08.11.2019     0
 

История историка: Лев Клейн


О Катакомбной культуре и диссертации

Вчера в возрасте 92 лет скончался выдающийся учёный Лев Самуилович Клейн. Круг его интересов был настолько обширен, что его сложно назвать просто археологом. Лингвистика, антропология, этногенез… его размышления затрагивали многочисленные научные сферы.

Лев Самуилович оставил после себя поистине громадное наследие. Сегодня мы предлагаем вам перечитать отрывок из его автобиографии «Трудно быть Клейном».

 Модели повозок. Катакомбная культура, III тыс. л. до н.э

Новая тема моей диссертации для меня не была нова, я же занимался катакомбной культурой с третьего курса. Но тогда меня занимали главным образом классификационные и эволюционно-типологические аспекты — какие типы можно выделить в керамике, как их объективно выявить, как установить их последовательность. А теперь, после разбирательства с учением Марра и после дискредитации автохтонизма, я вышел на вопросы происхождения этой культуры.

Москвичи (Кривцова-Гракова и ее ученица Попова) выводили ее из местной ямной культуры (в которой покойники погребены в простых ямах под курганами), для них катакомбная культура автохтонна.
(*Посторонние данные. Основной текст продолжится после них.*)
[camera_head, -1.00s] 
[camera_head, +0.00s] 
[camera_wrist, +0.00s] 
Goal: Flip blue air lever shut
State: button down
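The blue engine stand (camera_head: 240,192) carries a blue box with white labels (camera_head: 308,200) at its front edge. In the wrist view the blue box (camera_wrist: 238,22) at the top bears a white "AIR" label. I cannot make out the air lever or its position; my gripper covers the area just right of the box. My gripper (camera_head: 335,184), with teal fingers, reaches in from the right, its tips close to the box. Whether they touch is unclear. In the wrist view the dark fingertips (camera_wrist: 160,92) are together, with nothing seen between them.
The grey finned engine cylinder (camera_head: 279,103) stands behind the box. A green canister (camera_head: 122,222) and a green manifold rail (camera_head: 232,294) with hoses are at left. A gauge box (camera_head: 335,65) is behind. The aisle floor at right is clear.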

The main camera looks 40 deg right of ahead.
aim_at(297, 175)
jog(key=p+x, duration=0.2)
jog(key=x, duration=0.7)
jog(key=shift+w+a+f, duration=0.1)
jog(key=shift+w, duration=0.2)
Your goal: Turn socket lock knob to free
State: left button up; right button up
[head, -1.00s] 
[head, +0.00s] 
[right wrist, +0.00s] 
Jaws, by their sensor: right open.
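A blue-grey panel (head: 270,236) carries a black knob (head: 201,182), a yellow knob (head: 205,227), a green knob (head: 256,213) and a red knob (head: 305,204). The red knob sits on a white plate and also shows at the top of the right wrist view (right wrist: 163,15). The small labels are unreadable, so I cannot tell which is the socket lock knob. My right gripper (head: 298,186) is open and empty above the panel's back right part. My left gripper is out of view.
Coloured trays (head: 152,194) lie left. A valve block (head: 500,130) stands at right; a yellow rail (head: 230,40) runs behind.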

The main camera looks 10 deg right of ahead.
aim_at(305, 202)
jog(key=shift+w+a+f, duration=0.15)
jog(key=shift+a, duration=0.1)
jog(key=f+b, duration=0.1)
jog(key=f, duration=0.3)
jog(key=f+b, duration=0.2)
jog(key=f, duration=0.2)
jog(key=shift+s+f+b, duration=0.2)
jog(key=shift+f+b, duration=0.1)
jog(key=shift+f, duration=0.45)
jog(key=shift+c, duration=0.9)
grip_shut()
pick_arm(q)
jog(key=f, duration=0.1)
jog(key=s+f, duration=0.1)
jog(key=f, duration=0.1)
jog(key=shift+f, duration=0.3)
Для времен Марра доказательств и не требовалось — истина вытекала из учения Марра. Но теперь местное происхождение, преемственность нужно было доказывать. У Кривцовой-Граковой и ее сторонников основных доказательств было два: прослеживание ямной традиции в катакомбной культуре (свидетельства преемственности) и смешанные комплексы (как бы промежуточные между ямной и катакомбной культурами).

Подобно своему учителю Артамонову, я был сторонником пришлого происхождения катакомбной культуры. Доказательства Кривцовой-Граковой и ее сторонников меня не убеждали. Что касается первого доказательства (следов преемственности в катакомбной культуре от ямной), то они в любом случае должны были иметься. Ведь полный разрыв был бы только в том случае, если бы люди ямной культуры были полностью вытеснены с Донецкой земли или истреблены. Это бывает редко. Обычно какая-то часть прежнего населения остается. Тогда элементы их культуры могут войти в культуру пришельцев.

Что касается смешанных комплексов, то и они могут быть в любом случае. Более того, если бы это были промежуточные звенья, комплексы переходного типа, то их можно было бы расположить в логическую цепочку с ямными и катакомбными комплексами: сосуды, топоры, обряды и прочее — всё должно было изменяться от чисто ямных типов к чисто катакомбным с переходными типами посредине. Если такую цепочку выстроить невозможно, то скорее всего смешанные комплексы — результат контактов на стыке во время соседства или сосуществования обеих культур.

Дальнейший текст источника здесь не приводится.